* begin *
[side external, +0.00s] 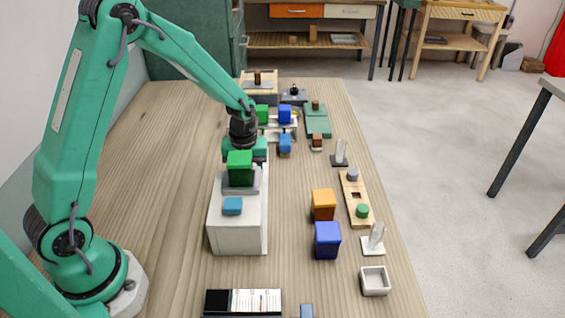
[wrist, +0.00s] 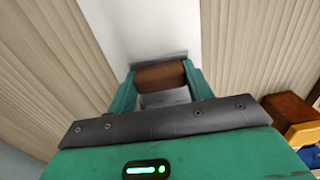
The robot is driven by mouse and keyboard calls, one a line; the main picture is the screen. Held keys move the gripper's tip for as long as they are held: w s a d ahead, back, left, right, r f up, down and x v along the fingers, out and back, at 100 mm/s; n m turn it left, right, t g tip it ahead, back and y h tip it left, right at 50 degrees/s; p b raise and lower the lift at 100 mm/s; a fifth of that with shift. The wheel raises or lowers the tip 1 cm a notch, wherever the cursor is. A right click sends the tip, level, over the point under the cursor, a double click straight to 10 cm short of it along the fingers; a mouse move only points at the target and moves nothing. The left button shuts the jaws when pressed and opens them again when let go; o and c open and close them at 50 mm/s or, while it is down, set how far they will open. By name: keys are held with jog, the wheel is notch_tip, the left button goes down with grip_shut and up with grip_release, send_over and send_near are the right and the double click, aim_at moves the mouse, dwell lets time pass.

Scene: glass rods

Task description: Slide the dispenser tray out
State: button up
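In the side view a white box (side external: 238,228), the likely dispenser, stands on the table. A grey bracket (side external: 243,189) with a green block (side external: 240,166) and a small blue block (side external: 233,205) are on top. My gripper (side external: 245,155) is pointing down behind the green block, which partly hides it. In the wrist view my gripper (wrist: 161,88) has its fingers apart on either side of a brown block (wrist: 160,75), beside a grey edge of a white surface (wrist: 145,25). A grey piece (wrist: 165,98) shows between the fingers. I cannot tell which part is the tray or whether the fingers touch the brown block.
An orange block (side external: 323,200) and a blue block (side external: 327,240) stand right of the white box. Further right are a wooden board (side external: 352,187) and a small white dish (side external: 375,281). Several blocks and fixtures crowd the far end. The table left of the box is clear.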

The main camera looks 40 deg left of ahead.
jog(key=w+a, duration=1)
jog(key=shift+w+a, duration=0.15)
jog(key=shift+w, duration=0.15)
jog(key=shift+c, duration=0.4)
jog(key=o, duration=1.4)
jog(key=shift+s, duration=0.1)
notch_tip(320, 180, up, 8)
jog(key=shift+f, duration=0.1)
* end *
> DIRECTIVE:
Retype everything in the material word for word, minus pictures.

> TASK ANSWER:
[side external, +0.00s] 
[wrist, +0.00s] 
The robot is driven by mouse and keyboard calls, one a line; the main picture is the screen. Held keys move the gripper's tip for as long as they are held: w s a d ahead, back, left, right, r f up, down and x v along the fingers, out and back, at 100 mm/s; n m turn it left, right, t g tip it ahead, back and y h tip it left, right at 50 degrees/s; p b raise and lower the lift at 100 mm/s; a fifth of that with shift. The wheel raises or lowers the tip 1 cm a notch, wherever the cursor is. A right click sends the tip, level, over the point under the cursor, a double click straight to 10 cm short of it along the fingers; a mouse move only points at the target and moves nothing. The left button shuts the jaws when pressed and opens them again when let go; o and c open and close them at 50 mm/s or, while it is down, set how far they will open. By name: keys are held with jog, the wheel is notch_tip, the left button goes down with grip_shut and up with grip_release, send_over and send_near are the right and the double click, aim_at moves the mouse, dwell lets time pass.

Scene: glass rods

Task description: Slide the dispenser tray out
State: button up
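In the side view a white box (side external: 238,228), the likely dispenser, stands on the table. A grey bracket (side external: 243,189) with a green block (side external: 240,166) and a small blue block (side external: 233,205) are on top. My gripper (side external: 245,155) is pointing down behind the green block, which partly hides it. In the wrist view my gripper (wrist: 161,88) has its fingers apart on either side of a brown block (wrist: 160,75), beside a grey edge of a white surface (wrist: 145,25). A grey piece (wrist: 165,98) shows between the fingers. I cannot tell which part is the tray or whether the fingers touch the brown block.
An orange block (side external: 323,200) and a blue block (side external: 327,240) stand right of the white box. Further right are a wooden board (side external: 352,187) and a small white dish (side external: 375,281). Several blocks and fixtures crowd the far end. The table left of the box is clear.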

The main camera looks 40 deg left of ahead.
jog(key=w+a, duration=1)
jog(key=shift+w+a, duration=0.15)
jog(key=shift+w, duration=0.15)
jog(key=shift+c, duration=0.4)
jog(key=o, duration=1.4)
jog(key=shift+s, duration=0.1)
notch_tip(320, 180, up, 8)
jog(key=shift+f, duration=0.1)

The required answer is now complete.